News

Doorman saves man in Capitol Hill hate crime attack

SEATTLE — A man working the door of a bar broke up an attack in Seattle's Capitol Hill neighborhood that police said was started because of the victim's race and sexual orientation.

Prosecutors are calling it a brutal hate crime.

A man who was working the door at the Comet Tavern at Tenth Avenue and Pike Street May 29, Danny Walters, said several men in their 20s were shouting obscenities at people passing by, but when they saw a black man, they became violent.

“They were harassing people as they walked by with homophobic slurs and just other harassments in general,” said Walters.

Five men, who are all white, turned their hostility on the black man, who the men believed was gay, police said.

"I heard some noise and I looked back and they were all jumping on him and yelling racial and homophobic things at him. So, I kind of jumped in and got like got a couple of them to scatter,” said Walters.
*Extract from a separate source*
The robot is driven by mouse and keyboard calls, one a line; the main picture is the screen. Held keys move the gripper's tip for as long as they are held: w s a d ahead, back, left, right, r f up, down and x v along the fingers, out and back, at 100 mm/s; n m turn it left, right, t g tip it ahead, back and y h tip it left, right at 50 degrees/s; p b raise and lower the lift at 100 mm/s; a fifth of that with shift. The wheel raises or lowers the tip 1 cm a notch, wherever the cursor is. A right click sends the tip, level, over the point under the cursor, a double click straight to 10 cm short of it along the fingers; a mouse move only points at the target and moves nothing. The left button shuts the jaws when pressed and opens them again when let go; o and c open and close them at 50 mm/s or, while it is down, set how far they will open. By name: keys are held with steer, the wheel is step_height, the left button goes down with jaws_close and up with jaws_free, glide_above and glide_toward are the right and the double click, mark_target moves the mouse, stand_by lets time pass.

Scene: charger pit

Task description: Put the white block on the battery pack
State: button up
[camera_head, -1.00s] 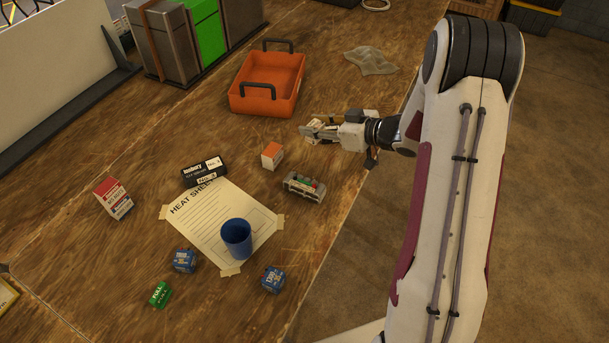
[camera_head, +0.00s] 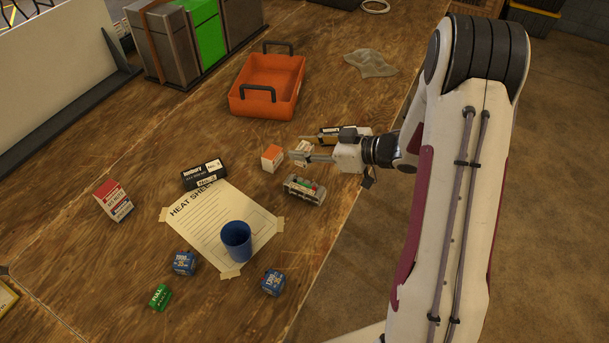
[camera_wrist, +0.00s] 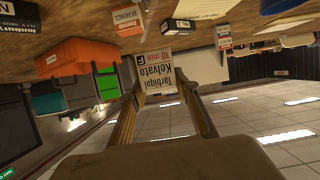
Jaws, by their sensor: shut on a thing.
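My gripper (camera_head: 305,153) is shut on the white block (camera_wrist: 160,70), a light box with red and black print that shows upside down between the fingers in the wrist view. In the head view the white block (camera_head: 301,151) is at the fingertips, partly hidden by a finger. A black labelled box, seemingly a battery pack (camera_head: 203,172), lies left of the gripper by the paper's top edge; it also shows in the wrist view (camera_wrist: 178,26). Another black labelled box (camera_head: 325,133) lies just behind the gripper, partly hidden; a large part shows in the wrist view (camera_wrist: 18,18).
An orange-and-white box (camera_head: 272,157) stands just left of the fingertips. A grey device (camera_head: 304,190) is just in front. An orange tray (camera_head: 262,92) is behind. A blue cup (camera_head: 236,238) stands on the taped paper (camera_head: 200,218). A red-and-white box (camera_head: 113,201) stands far left.

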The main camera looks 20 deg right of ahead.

Walters said the victim was overwhelmed by a wave of hate.

“They were swarming on him, you know, punching him and kicking him. They had him on the ground at one point, kicking him in the head and that’s when I ran up,” said Walters.

Walters flagged down a Seattle police officer he knows from his job as a doorman, and more officers chased down five suspects as they were running away.

“To tell you the truth, if it was just a fight, without the racial and homophobic slurs, I wouldn’t have done anything,” said Walters.

Walters said he’s relieved the five men, who are all from out of state, were charged with malicious harassment.

The men told police they were homeless and came to Seattle for the Folklife Festival.

Two of the men were armed with knives and some had warrants from other states, police said.